The rest is ignorant and mean, sure, but as much as he doesn't understand the world, the lead suggests he doesn't understand America either.


This is for a whole other thread. A long thread.


My feeling is that, while many in government and in the electorate have varying attitudes toward curbing the illegal immigration that is going on, it's a very small minority --- in government and out --- who actually think it's a good use of resources to "round up" all the illegal aliens among us.

The current policy is pretty much if you're illegal and you keep your nose clean, the government won't put a whole lot of time into trying to catch up with you. At the end of the day, the INS police may get a bigger budget that'll be thrown into far-fetched and failed programs, but I think that the policy will look pretty much the same.

Most in the administartion feel this way, but they're probably going to throw some lip service to stricter policies in the next two years. It'll largely be because the don't want this guy



to mount a presidential campaign that'll be an embarrassment to the party, to Americans, to white men, and to other carbon-based life forms, so instead they'll embarass themselves by throwing bones to his constituents.
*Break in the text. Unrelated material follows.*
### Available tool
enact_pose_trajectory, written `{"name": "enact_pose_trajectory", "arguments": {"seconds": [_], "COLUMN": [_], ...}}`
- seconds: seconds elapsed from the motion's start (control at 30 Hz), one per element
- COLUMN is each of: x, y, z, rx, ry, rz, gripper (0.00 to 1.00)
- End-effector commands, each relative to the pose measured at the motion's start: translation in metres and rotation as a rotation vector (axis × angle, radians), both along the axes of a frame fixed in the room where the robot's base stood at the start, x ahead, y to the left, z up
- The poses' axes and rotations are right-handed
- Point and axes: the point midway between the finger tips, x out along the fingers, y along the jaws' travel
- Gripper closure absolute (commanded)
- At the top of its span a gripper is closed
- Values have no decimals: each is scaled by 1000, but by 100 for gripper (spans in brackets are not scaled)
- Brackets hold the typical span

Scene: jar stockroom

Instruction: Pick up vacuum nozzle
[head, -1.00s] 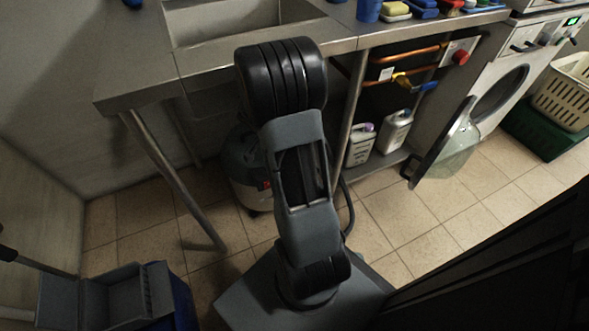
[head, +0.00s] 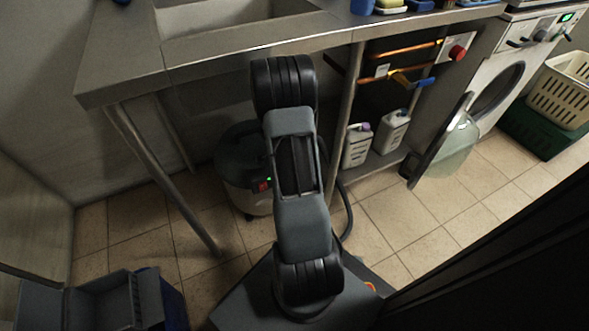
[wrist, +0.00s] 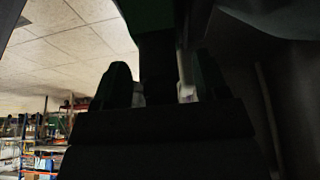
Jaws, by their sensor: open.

I'd rather they dealt with him by McCain or Rice or whoever humilating him during his campaign, but that's not the way our two-party system tends to function.

On the other hand the House is more hardline than the Senate and the Senate is more hardline than the administation, so, assuming that House is more accountable to their constituents than the Senate and the Administration, maybe the mood of this country is of a "round 'em up" variety, but I disagree with the writer that it's the mood of the Government, but here in DC, I think of the Government as the agencies, not as the House.

Congressman, you're on TV. Wear a tie.

Elster88
Jun 07 2006 11:05 AM

W. just recently addressed the nation with that new plan. I'll try and fine a summary.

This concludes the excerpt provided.